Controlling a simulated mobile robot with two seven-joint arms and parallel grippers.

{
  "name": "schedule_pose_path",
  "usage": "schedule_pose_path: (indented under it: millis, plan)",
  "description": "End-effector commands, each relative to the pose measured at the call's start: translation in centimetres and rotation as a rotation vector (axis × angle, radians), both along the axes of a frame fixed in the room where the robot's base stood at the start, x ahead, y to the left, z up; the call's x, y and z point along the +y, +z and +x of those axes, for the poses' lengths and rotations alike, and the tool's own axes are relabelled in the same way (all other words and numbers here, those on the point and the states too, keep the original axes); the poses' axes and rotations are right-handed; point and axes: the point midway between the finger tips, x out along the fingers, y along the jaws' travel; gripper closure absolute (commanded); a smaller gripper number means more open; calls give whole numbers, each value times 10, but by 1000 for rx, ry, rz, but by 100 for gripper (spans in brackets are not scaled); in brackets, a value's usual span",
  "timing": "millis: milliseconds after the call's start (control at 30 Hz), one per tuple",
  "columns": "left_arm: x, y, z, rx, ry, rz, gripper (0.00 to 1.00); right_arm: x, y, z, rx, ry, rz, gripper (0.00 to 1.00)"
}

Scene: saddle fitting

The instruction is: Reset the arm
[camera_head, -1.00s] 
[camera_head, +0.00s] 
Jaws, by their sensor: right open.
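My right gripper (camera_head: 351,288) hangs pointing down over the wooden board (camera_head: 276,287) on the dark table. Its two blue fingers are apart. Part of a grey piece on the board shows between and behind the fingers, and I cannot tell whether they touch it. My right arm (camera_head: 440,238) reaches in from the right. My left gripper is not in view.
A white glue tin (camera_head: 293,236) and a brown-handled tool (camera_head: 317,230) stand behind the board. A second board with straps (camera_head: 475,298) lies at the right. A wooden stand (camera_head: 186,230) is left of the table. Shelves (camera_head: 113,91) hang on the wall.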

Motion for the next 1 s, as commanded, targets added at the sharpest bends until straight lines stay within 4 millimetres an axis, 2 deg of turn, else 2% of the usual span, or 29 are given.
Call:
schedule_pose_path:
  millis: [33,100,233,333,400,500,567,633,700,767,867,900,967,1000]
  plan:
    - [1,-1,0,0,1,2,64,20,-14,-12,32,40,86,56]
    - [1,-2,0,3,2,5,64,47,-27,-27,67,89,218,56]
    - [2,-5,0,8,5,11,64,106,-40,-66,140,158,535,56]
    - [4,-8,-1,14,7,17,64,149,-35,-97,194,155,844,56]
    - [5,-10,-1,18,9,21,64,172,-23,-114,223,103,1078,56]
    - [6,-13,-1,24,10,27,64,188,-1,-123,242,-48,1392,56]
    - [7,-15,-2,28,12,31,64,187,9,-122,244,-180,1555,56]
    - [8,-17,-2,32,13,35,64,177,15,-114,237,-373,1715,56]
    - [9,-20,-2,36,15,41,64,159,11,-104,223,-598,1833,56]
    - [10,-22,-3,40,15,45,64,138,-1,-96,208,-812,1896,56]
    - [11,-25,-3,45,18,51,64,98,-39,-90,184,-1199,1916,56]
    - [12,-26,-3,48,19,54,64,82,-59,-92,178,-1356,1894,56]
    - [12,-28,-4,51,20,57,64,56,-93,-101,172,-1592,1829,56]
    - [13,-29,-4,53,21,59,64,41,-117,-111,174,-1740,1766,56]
——————
**Your goal:**
Pick out each line above that includes "robot" and show it.

**Result:**
Controlling a simulated mobile robot with two seven-joint arms and parallel grippers.
  "description": "End-effector commands, each relative to the pose measured at the call's start: translation in centimetres and rotation as a rotation vector (axis × angle, radians), both along the axes of a frame fixed in the room where the robot's base stood at the start, x ahead, y to the left, z up; the call's x, y and z point along the +y, +z and +x of those axes, for the poses' lengths and rotations alike, and the tool's own axes are relabelled in the same way (all other words and numbers here, those on the point and the states too, keep the original axes); the poses' axes and rotations are right-handed; point and axes: the point midway between the finger tips, x out along the fingers, y along the jaws' travel; gripper closure absolute (commanded); a smaller gripper number means more open; calls give whole numbers, each value times 10, but by 1000 for rx, ry, rz, but by 100 for gripper (spans in brackets are not scaled); in brackets, a value's usual span",

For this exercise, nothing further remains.